Extracted information –

** START **

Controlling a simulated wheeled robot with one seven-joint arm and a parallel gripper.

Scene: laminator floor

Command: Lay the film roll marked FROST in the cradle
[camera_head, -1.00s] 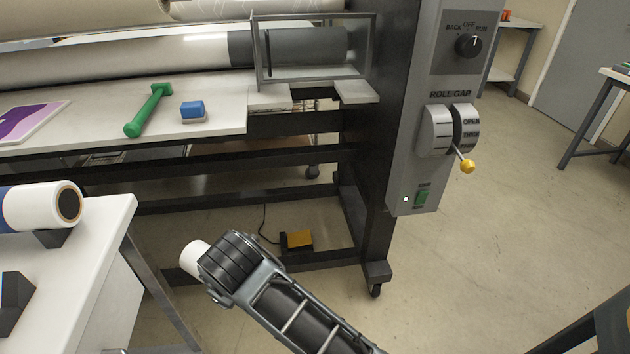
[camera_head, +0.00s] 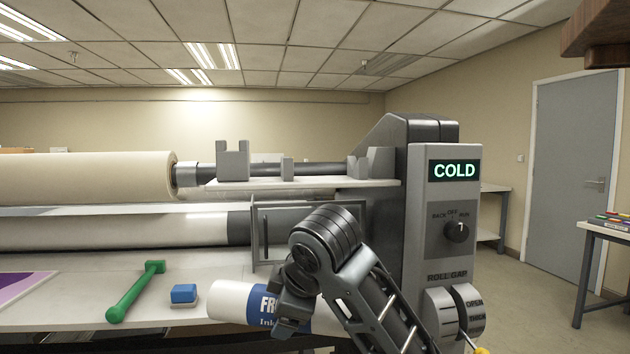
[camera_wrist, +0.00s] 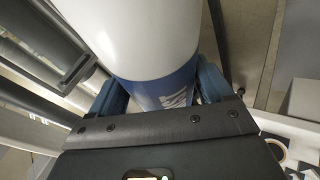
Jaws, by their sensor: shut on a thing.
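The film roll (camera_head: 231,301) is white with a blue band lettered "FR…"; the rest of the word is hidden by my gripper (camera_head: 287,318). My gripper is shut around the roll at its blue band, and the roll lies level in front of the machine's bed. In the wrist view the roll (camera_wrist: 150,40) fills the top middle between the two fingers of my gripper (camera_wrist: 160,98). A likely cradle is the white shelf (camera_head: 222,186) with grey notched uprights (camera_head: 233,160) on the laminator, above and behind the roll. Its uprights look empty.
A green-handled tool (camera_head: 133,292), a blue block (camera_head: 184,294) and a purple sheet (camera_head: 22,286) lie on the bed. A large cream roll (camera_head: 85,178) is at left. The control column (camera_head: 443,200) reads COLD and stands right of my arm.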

** END **
** START **

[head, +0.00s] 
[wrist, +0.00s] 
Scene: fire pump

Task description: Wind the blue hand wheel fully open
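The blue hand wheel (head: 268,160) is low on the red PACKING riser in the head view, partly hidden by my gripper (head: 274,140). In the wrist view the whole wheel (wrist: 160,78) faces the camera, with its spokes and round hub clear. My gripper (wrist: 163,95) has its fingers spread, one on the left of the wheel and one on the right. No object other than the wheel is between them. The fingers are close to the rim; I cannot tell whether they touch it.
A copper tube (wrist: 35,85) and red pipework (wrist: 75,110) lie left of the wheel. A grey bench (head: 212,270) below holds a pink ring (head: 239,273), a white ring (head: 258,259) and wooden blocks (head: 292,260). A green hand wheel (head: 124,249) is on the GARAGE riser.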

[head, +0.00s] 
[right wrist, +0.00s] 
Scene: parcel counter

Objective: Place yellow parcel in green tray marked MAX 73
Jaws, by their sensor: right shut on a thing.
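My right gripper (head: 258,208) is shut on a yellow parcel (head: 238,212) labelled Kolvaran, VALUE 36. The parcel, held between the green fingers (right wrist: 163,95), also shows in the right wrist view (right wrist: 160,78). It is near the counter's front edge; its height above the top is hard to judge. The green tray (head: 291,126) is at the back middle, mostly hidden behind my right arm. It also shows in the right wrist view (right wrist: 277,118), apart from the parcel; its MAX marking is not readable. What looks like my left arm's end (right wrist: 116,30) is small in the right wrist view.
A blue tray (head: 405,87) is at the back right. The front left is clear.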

** END **
** START **

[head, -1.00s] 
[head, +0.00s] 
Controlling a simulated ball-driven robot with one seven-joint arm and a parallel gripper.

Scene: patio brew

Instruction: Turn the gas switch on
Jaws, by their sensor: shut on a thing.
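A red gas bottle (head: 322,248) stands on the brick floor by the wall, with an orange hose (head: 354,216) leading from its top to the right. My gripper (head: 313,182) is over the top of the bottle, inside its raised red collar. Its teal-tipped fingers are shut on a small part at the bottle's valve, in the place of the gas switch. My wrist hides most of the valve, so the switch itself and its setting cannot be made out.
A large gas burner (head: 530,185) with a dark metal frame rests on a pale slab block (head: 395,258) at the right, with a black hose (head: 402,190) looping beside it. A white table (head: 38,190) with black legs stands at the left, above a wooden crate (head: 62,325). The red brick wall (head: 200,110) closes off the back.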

** END **

Given task – Note each line of the entries that has "seven" in it, and copy those lines.

Solved problem –
Controlling a simulated wheeled robot with one seven-joint arm and a parallel gripper.
Controlling a simulated ball-driven robot with one seven-joint arm and a parallel gripper.

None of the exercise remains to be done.